Start of DATASET EXTRACT

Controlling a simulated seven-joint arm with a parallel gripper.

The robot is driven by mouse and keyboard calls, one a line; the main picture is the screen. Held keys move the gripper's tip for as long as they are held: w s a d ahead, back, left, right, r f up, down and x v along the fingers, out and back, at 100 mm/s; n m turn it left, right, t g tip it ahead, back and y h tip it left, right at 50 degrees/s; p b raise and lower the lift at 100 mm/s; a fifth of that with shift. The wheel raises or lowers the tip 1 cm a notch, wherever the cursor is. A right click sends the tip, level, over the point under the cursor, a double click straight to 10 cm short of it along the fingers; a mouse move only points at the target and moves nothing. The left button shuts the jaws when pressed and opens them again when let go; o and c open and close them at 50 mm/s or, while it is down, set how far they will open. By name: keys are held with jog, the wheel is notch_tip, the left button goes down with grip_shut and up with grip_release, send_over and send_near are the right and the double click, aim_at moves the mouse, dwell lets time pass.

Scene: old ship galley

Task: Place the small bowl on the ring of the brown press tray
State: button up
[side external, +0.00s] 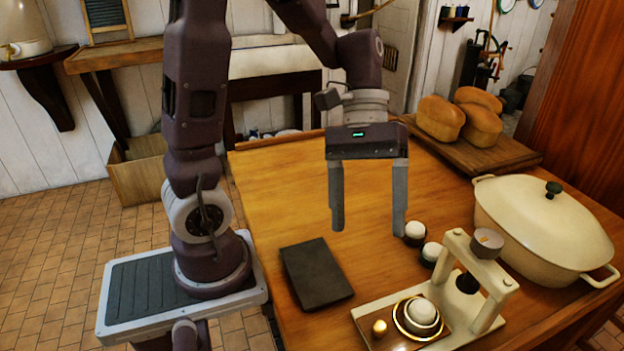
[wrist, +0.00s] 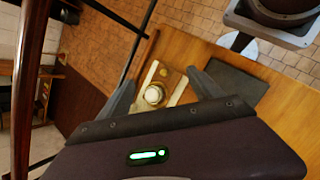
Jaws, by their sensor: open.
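The cream press (side external: 450,262) stands at the table's front right, with a brown tray (side external: 384,340) at its base. A gold ring (side external: 398,322) lies on the tray. A small white rounded bowl-like piece (side external: 424,311) sits within the ring; whether it rests on the ring or inside it is unclear. The wrist view shows the white piece (wrist: 154,93) between the fingers, farther off. My gripper (side external: 368,231) is open and empty above the table, behind and left of the press, fingers pointing down; it also shows in the wrist view (wrist: 160,78).
Two small white-topped pieces with dark lower parts (side external: 415,232) (side external: 433,252) stand behind the press, close to my right finger in the picture. A dark slab (side external: 316,273) lies left. A large cream pot (side external: 540,222) and bread board (side external: 510,152) occupy the right. The table's back left is clear.

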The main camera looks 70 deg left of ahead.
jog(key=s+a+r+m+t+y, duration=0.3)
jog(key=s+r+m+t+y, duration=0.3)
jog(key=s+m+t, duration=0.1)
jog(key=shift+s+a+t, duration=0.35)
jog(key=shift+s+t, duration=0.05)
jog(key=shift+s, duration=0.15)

End of DATASET EXTRACT

DIRECTION: Except for the pictures, print the data above exactly.

COMPLETED TASK:
Controlling a simulated seven-joint arm with a parallel gripper.

The robot is driven by mouse and keyboard calls, one a line; the main picture is the screen. Held keys move the gripper's tip for as long as they are held: w s a d ahead, back, left, right, r f up, down and x v along the fingers, out and back, at 100 mm/s; n m turn it left, right, t g tip it ahead, back and y h tip it left, right at 50 degrees/s; p b raise and lower the lift at 100 mm/s; a fifth of that with shift. The wheel raises or lowers the tip 1 cm a notch, wherever the cursor is. A right click sends the tip, level, over the point under the cursor, a double click straight to 10 cm short of it along the fingers; a mouse move only points at the target and moves nothing. The left button shuts the jaws when pressed and opens them again when let go; o and c open and close them at 50 mm/s or, while it is down, set how far they will open. By name: keys are held with jog, the wheel is notch_tip, the left button goes down with grip_shut and up with grip_release, send_over and send_near are the right and the double click, aim_at moves the mouse, dwell lets time pass.

Scene: old ship galley

Task: Place the small bowl on the ring of the brown press tray
State: button up
[side external, +0.00s] 
[wrist, +0.00s] 
Jaws, by their sensor: open.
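The cream press (side external: 450,262) stands at the table's front right, with a brown tray (side external: 384,340) at its base. A gold ring (side external: 398,322) lies on the tray. A small white rounded bowl-like piece (side external: 424,311) sits within the ring; whether it rests on the ring or inside it is unclear. The wrist view shows the white piece (wrist: 154,93) between the fingers, farther off. My gripper (side external: 368,231) is open and empty above the table, behind and left of the press, fingers pointing down; it also shows in the wrist view (wrist: 160,78).
Two small white-topped pieces with dark lower parts (side external: 415,232) (side external: 433,252) stand behind the press, close to my right finger in the picture. A dark slab (side external: 316,273) lies left. A large cream pot (side external: 540,222) and bread board (side external: 510,152) occupy the right. The table's back left is clear.

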The main camera looks 70 deg left of ahead.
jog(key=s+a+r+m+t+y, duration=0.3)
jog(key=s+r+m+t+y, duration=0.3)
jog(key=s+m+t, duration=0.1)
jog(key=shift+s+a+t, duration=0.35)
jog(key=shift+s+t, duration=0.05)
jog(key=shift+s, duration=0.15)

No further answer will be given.